## SET PROBLEM
Repeat the line that contains "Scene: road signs", the line that contains "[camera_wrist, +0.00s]", and all lines between them, exactly and with no other lines.

## DATA LINES
-- start --

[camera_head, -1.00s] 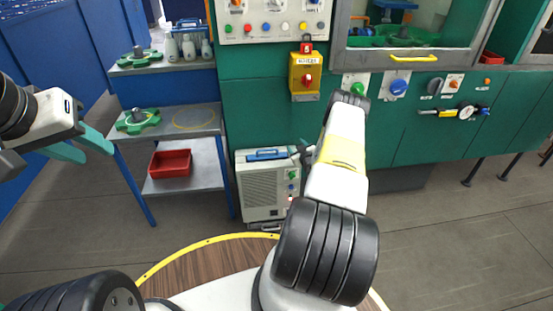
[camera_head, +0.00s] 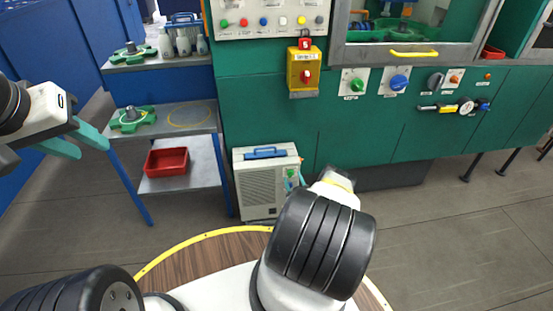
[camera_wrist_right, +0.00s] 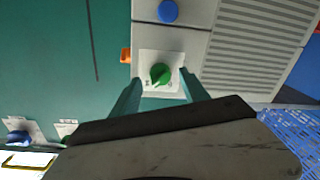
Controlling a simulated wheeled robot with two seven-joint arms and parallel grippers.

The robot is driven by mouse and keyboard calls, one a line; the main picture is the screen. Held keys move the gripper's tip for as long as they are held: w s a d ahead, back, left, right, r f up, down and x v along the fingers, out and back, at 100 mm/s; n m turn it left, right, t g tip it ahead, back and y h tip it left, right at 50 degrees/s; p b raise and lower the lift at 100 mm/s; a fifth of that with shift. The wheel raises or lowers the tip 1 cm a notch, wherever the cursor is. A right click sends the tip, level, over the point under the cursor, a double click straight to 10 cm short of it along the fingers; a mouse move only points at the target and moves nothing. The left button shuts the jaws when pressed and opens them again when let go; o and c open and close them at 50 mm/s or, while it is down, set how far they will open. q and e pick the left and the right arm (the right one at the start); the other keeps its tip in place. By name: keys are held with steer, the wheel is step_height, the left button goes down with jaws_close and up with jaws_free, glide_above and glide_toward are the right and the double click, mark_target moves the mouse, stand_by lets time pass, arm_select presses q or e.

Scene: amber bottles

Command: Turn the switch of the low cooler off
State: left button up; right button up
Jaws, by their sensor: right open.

-- end --
-- start --

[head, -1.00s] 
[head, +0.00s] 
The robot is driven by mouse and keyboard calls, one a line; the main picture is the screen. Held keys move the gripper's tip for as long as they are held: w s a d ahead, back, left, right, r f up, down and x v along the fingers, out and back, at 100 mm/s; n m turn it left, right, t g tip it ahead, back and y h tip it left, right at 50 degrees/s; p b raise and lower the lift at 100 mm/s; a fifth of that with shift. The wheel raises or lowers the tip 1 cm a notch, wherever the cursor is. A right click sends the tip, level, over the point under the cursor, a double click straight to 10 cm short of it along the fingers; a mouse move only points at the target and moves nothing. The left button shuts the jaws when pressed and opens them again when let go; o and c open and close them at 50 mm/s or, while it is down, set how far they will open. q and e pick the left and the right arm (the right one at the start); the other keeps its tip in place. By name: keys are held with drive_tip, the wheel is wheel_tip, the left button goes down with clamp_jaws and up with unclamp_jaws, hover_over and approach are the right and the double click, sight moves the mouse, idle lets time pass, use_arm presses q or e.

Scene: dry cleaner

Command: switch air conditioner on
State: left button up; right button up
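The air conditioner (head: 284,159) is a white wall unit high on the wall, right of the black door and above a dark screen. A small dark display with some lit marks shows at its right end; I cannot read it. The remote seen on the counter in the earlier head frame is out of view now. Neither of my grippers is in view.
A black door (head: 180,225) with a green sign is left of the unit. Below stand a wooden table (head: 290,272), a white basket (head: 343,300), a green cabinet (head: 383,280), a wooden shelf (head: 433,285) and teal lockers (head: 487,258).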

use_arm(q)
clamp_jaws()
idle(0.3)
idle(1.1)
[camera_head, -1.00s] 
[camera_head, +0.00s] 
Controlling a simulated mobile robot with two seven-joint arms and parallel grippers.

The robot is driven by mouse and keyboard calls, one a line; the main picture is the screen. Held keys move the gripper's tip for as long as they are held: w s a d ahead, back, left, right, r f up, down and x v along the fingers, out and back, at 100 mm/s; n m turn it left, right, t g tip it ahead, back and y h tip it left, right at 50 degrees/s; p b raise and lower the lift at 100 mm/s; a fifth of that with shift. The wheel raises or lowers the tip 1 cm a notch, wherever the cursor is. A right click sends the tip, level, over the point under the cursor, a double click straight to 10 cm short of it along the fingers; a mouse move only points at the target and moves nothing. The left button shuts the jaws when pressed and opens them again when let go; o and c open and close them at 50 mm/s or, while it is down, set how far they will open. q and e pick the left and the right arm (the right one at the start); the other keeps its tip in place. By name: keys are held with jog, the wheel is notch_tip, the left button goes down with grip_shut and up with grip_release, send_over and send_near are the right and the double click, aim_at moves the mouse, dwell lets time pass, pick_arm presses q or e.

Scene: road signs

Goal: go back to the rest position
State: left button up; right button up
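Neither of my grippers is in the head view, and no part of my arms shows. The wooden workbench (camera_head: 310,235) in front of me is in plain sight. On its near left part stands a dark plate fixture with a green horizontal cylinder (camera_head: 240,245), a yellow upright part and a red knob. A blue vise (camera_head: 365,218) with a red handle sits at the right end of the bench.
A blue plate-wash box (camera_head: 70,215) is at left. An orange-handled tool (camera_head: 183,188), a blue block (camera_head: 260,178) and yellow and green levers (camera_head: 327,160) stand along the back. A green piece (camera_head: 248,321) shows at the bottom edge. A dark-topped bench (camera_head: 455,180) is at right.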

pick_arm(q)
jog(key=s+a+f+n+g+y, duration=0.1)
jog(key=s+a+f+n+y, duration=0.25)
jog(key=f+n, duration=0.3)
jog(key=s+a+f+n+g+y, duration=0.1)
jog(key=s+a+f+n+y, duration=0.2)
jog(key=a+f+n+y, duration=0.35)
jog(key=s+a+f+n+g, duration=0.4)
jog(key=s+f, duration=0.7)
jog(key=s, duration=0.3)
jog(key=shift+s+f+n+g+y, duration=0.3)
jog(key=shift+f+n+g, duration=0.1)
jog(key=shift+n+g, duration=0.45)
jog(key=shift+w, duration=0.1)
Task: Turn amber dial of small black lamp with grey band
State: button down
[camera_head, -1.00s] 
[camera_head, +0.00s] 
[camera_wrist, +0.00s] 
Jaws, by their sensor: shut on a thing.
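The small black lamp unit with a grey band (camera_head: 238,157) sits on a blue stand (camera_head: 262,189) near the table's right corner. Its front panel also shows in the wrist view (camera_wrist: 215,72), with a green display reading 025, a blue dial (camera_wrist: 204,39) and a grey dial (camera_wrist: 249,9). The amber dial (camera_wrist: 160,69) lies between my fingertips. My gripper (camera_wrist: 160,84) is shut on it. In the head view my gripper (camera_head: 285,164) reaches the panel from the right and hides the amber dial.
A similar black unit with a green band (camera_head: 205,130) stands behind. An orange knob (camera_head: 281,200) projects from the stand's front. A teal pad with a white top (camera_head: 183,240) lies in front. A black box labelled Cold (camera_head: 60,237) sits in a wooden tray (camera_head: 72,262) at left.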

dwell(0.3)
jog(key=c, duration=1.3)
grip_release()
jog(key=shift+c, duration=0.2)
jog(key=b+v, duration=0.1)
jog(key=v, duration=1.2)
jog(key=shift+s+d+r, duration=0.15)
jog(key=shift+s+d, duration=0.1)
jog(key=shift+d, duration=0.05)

-- end --

## WRITTEN SOLUTION
Scene: road signs

Goal: go back to the rest position
State: left button up; right button up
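Neither of my grippers is in the head view, and no part of my arms shows. The wooden workbench (camera_head: 310,235) in front of me is in plain sight. On its near left part stands a dark plate fixture with a green horizontal cylinder (camera_head: 240,245), a yellow upright part and a red knob. A blue vise (camera_head: 365,218) with a red handle sits at the right end of the bench.
A blue plate-wash box (camera_head: 70,215) is at left. An orange-handled tool (camera_head: 183,188), a blue block (camera_head: 260,178) and yellow and green levers (camera_head: 327,160) stand along the back. A green piece (camera_head: 248,321) shows at the bottom edge. A dark-topped bench (camera_head: 455,180) is at right.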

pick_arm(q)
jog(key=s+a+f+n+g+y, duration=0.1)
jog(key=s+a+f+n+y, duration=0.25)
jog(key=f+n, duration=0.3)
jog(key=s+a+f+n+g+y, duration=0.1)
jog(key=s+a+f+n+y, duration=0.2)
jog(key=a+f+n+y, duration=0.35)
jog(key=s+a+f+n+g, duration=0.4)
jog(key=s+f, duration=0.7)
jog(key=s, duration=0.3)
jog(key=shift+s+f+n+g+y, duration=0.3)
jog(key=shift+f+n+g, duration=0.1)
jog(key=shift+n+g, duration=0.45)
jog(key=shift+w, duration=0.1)
Task: Turn amber dial of small black lamp with grey band
State: button down
[camera_head, -1.00s] 
[camera_head, +0.00s] 
[camera_wrist, +0.00s] 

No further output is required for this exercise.